Use the `RUN --mount=type=cache,target=/root/.npm npm ci` syntax to persist the npm cache directory across separate Docker builds. — Normally, the Docker build environment is entirely stateless. If `package.json` changes, the `npm ci` layer's cache is invalidated, and it must download the entire internet again. BuildKit introduces Cache Mounts (`--mount=type=cache`), which allow you to specify a directory (like `/root/.npm`) that Docker should securely cache and share *between* independent build runs. When `package.json` changes, `npm ci` will re-run, but it will utilize the preserved cache, downloading only the newly added dependency.

Module F-2·35 min read

Writing optimal Dockerfiles, layer caching, BuildKit mounts, multi-stage builds, and multi-architecture image registries.

JJS

Written by Jatin Jain Saraf · Senior Software Engineer

Introduction

A container is only as good as the image it runs from. In the JavaScript ecosystem, it is painfully common to see Next.js or Express Docker images that exceed 1GB in size, take 10 minutes to build, and constantly invalidate their caches.

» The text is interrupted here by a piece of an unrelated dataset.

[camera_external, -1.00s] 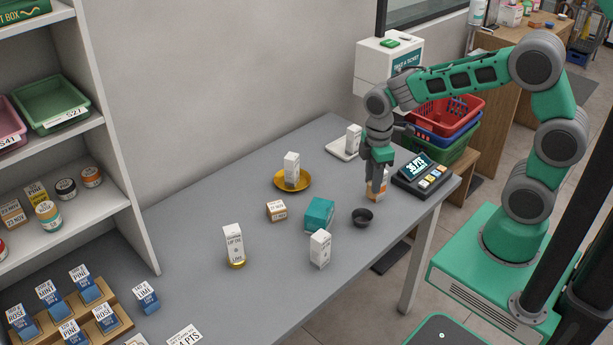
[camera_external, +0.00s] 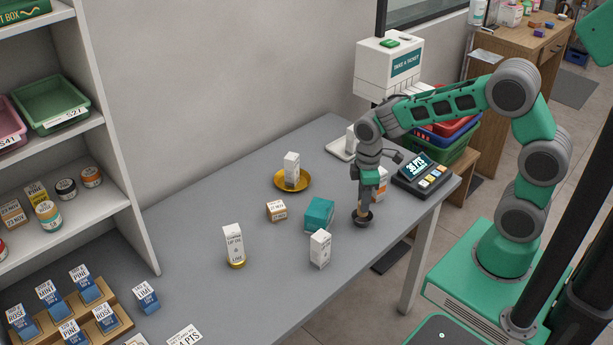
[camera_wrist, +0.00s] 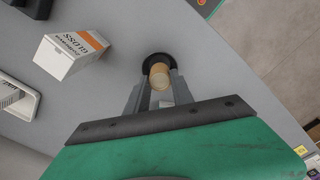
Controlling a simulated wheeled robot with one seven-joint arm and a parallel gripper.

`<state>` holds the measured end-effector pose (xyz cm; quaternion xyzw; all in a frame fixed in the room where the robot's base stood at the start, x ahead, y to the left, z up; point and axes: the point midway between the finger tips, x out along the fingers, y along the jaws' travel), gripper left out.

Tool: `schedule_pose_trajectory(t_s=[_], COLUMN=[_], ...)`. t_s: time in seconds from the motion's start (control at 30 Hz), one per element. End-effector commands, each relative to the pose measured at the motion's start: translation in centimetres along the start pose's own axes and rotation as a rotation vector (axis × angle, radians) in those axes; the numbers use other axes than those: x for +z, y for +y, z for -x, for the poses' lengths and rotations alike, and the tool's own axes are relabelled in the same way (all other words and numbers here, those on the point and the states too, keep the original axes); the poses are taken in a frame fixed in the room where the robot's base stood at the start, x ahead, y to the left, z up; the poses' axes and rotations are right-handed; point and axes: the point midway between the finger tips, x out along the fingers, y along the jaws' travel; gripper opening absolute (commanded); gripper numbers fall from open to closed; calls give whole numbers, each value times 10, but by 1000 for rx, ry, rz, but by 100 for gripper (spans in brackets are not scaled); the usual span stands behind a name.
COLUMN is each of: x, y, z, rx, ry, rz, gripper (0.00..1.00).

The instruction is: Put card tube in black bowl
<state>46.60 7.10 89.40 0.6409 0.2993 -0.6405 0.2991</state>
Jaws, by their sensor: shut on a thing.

In this module, we will explore how to architect production-grade Docker images. We will move beyond basic Dockerfile syntax and dive into Layer Caching, BuildKit optimizations, Multi-Stage Builds, and Multi-Architecture support.

The Layer Caching Mechanism

To write an optimized Dockerfile, you must first understand how Docker caches layers.

Every instruction in a Dockerfile (FROM, RUN, COPY, etc.) creates a new layer. Docker builds an image layer by layer, top to bottom. If an instruction and its inputs haven't changed since the last build, Docker skips executing it and reuses the cached layer.

However, there is a golden rule of caching: If a layer's cache is invalidated, all subsequent layers below it are also invalidated.

The Node.js Caching Anti-Pattern

Here is the most common mistake in Node.js Dockerfiles:

dockerfile

# ❌ THE ANTI-PATTERN
FROM node:22-alpine
WORKDIR /app
COPY . .          # Invalidate cache if ANY file in the repo changes!
RUN npm install   # Forced to re-run every single time!
CMD ["npm", "start"]

Because COPY . . copies your entire codebase, editing a single markdown file or CSS file will invalidate the cache for that layer. Because that layer is invalidated, the next layer (RUN npm install) is also invalidated.

You end up waiting 3 minutes for npm install on every single build, even if your package.json hasn't changed.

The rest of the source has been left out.